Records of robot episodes
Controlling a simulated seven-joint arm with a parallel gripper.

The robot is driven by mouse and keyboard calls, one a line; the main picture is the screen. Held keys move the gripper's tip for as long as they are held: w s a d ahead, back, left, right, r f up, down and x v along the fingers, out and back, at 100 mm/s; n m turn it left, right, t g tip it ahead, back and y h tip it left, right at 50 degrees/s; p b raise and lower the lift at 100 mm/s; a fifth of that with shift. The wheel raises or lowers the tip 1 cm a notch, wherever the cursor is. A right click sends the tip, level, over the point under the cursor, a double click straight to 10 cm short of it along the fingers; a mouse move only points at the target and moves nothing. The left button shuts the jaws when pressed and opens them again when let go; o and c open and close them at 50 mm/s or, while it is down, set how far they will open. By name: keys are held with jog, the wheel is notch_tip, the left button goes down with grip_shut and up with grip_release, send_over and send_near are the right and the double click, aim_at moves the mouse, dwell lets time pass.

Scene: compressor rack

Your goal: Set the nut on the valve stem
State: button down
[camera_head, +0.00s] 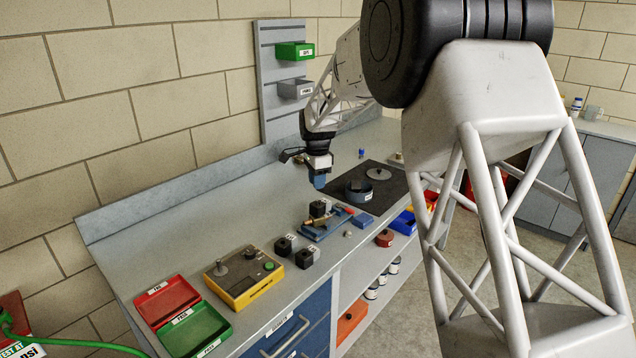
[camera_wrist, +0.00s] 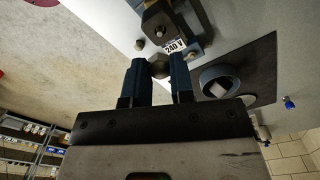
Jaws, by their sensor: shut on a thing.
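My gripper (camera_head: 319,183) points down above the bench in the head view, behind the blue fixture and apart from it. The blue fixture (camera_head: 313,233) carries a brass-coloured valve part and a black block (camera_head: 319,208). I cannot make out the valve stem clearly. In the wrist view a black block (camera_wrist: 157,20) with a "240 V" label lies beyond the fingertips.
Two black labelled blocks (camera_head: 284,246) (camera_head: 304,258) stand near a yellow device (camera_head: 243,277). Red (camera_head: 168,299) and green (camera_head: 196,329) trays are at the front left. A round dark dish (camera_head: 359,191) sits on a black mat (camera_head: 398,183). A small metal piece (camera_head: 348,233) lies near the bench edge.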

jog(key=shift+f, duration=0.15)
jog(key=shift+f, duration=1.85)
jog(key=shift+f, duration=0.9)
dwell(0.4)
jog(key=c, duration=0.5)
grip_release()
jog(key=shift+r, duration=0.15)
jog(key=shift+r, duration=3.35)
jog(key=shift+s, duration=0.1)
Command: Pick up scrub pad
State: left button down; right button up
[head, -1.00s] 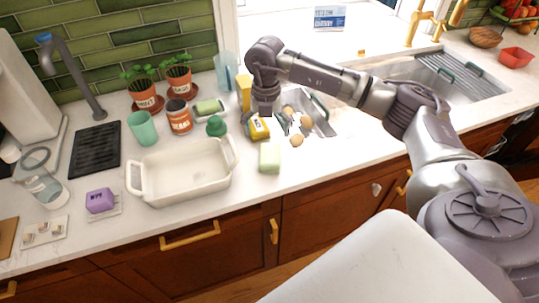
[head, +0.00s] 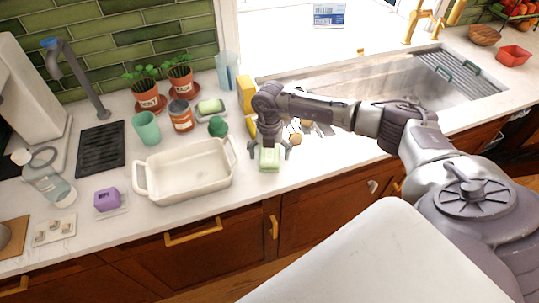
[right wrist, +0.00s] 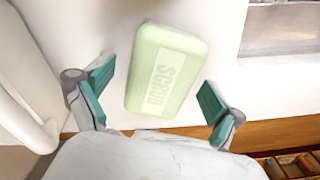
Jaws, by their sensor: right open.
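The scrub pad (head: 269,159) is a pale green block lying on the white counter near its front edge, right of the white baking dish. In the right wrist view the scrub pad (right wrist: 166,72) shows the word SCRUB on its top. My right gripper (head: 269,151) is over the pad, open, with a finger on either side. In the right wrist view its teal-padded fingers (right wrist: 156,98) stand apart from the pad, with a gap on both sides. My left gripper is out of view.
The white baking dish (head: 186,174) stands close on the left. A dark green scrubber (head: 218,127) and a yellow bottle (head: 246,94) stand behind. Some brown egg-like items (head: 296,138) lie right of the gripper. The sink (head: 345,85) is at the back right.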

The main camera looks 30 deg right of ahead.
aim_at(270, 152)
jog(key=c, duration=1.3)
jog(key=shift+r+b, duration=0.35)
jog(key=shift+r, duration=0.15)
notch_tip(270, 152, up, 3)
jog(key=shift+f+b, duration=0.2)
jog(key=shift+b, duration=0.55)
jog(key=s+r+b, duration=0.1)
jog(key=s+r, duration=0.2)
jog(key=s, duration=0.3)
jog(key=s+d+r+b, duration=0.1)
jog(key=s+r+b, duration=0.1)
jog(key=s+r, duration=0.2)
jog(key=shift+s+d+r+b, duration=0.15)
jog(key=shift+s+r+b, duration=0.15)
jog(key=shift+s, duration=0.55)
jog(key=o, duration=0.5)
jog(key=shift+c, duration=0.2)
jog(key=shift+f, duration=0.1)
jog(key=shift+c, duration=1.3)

SHORT EXERCISE. List the lines of the material in which the word "button" occurs.

PROBLEM SOLUTION.
The robot is driven by mouse and keyboard calls, one a line; the main picture is the screen. Held keys move the gripper's tip for as long as they are held: w s a d ahead, back, left, right, r f up, down and x v along the fingers, out and back, at 100 mm/s; n m turn it left, right, t g tip it ahead, back and y h tip it left, right at 50 degrees/s; p b raise and lower the lift at 100 mm/s; a fifth of that with shift. The wheel raises or lowers the tip 1 cm a notch, wherever the cursor is. A right click sends the tip, level, over the point under the cursor, a double click straight to 10 cm short of it along the fingers; a mouse move only points at the target and moves nothing. The left button shuts the jaws when pressed and opens them again when let go; o and c open and close them at 50 mm/s or, while it is down, set how far they will open. By name: keys are held with jog, the wheel is notch_tip, the left button goes down with grip_shut and up with grip_release, send_over and send_near are the right and the double click, aim_at moves the mouse, dwell lets time pass.
State: button down
State: left button down; right button up

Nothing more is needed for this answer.